| Directions |
For this exercise, write out exactly, and only, the lines running from the line that contains "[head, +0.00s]" through the line that contains "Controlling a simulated".
★ ★ ★ ★ ★
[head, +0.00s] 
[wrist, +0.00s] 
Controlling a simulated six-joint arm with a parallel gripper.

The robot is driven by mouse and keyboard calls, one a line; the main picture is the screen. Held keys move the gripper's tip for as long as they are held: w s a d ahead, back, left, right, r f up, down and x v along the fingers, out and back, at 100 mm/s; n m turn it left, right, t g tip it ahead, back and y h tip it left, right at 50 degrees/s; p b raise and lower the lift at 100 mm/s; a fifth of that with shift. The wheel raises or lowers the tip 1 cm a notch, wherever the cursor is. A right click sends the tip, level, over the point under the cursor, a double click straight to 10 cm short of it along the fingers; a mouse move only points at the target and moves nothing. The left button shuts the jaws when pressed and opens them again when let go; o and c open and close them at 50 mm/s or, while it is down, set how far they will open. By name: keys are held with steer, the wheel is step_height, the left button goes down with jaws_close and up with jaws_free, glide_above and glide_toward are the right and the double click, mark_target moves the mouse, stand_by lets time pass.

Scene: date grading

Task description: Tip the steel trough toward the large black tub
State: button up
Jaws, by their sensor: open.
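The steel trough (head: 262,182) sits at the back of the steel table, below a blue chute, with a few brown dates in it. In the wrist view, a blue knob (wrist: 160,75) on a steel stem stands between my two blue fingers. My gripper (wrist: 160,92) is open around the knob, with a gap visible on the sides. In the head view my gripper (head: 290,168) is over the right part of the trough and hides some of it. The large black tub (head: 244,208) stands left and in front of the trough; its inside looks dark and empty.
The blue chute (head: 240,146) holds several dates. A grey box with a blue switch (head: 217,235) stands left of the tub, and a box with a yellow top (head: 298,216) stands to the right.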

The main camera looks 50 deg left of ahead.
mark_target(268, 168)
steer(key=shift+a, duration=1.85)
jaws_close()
★ ★ ★ ★ ★
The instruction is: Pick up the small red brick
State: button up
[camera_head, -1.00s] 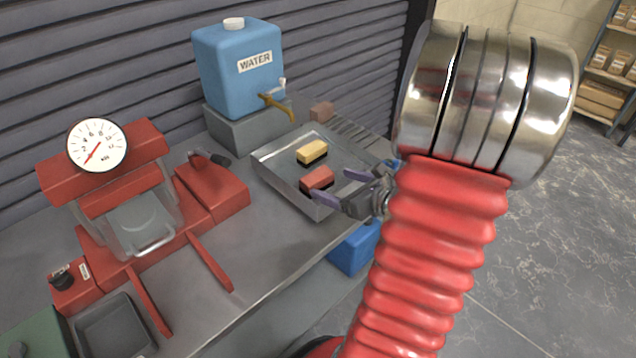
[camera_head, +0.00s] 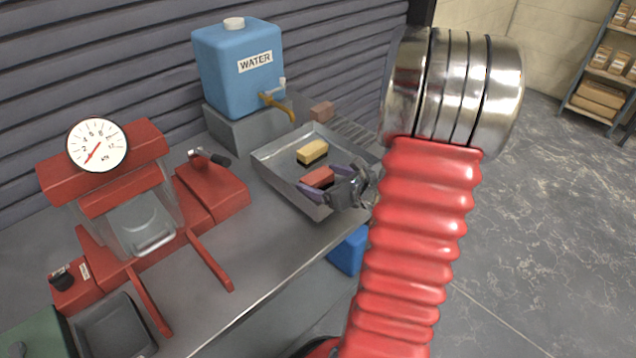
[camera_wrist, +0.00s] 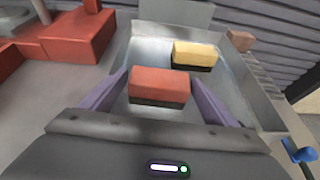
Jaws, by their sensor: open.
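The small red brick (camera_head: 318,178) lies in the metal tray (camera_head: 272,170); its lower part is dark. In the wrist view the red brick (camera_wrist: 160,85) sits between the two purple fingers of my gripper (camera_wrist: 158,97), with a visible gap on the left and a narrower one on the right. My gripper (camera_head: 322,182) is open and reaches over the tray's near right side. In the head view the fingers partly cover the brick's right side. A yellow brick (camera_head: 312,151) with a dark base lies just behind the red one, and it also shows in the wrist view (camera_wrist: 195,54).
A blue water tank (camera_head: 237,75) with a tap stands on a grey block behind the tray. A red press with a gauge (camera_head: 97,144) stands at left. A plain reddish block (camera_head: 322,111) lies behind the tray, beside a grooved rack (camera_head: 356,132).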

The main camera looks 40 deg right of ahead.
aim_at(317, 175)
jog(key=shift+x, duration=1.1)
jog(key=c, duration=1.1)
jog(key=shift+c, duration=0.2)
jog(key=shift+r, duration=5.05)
★ ★ ★ ★ ★
| The response |
[head, +0.00s] 
[wrist, +0.00s] 
Controlling a simulated six-joint arm with a parallel gripper.

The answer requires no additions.